*DATA SEGMENT*
================

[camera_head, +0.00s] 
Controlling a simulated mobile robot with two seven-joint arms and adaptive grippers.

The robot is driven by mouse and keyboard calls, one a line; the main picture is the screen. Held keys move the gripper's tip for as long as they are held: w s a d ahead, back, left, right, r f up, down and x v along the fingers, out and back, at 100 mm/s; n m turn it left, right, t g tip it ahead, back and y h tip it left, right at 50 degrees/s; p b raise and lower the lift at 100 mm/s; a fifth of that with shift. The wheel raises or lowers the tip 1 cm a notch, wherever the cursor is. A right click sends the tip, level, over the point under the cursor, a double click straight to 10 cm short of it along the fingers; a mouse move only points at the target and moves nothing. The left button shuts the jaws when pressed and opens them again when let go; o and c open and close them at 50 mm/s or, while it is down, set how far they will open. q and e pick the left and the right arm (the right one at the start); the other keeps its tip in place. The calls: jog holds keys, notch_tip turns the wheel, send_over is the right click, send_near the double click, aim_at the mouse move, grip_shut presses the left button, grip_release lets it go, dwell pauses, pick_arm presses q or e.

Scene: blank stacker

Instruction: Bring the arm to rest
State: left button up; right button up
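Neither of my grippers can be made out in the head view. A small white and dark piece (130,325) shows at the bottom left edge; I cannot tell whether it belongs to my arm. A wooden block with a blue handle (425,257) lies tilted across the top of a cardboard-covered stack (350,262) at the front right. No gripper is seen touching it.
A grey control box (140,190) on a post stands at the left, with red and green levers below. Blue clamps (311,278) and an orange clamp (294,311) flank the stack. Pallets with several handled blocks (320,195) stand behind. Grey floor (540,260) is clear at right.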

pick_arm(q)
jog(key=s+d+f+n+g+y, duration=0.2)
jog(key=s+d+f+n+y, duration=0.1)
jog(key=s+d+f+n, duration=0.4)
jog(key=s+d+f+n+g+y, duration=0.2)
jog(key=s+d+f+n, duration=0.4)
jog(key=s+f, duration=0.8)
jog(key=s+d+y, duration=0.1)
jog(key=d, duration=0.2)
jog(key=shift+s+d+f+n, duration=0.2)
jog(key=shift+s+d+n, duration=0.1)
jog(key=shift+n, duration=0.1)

================

*DIRECTIVE*
From the very first line of the data through the line with "Controlling a simulated" in it, please reproduce each line exactly and output nothing more.

*EXERCISE SOLUTION*
[camera_head, +0.00s] 
Controlling a simulated mobile robot with two seven-joint arms and adaptive grippers.

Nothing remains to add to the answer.